#### DATASET EXTRACT
----------

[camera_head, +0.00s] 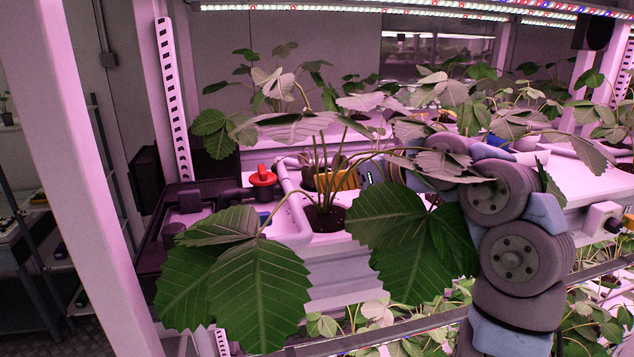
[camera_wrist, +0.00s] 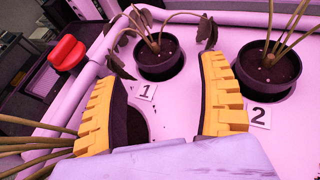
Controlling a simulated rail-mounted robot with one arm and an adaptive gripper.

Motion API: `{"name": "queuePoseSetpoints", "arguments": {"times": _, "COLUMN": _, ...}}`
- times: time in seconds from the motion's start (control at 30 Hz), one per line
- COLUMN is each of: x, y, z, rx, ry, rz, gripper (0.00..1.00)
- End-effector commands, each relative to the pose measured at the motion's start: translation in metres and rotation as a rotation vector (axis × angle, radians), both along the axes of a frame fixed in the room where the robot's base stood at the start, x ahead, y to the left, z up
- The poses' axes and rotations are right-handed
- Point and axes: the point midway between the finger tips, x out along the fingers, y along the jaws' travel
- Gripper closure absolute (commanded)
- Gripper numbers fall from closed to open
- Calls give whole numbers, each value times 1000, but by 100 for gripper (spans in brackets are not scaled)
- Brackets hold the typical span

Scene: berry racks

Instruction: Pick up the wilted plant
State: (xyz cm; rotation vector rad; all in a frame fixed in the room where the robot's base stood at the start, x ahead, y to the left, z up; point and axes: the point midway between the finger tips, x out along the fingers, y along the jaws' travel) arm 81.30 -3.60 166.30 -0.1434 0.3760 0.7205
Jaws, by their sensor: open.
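The wilted plant (camera_wrist: 158,47) shows in the wrist view, with thin stems bending over and dark, shrivelled leaves hanging around its black pot. The pot sits in a white trough beside the label 1. My gripper (camera_wrist: 160,72) has its yellow ribbed fingers spread wide, with nothing between them. The wilted plant is ahead of the fingertips, apart from them. In the head view my gripper (camera_head: 340,180) is mostly hidden behind a leafy plant's stems, and only small dark drooping leaves of the wilted plant (camera_head: 309,164) seem to show there.
A healthy plant (camera_head: 235,265) with large green leaves stands in front, its pot (camera_head: 325,217) below my gripper. Another pot (camera_wrist: 268,68), by label 2, is right of the wilted plant. A red valve handle (camera_head: 263,176) is at left. Leaves crowd my arm.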

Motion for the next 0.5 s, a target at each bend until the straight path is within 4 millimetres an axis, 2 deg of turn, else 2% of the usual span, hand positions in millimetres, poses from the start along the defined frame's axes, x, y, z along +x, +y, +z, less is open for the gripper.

----------

#### OBJECTIVE
Check each line of the data above for the string "times" and report only how many lines have it.

#### OUTPUT FOR THIS EXERCISE
3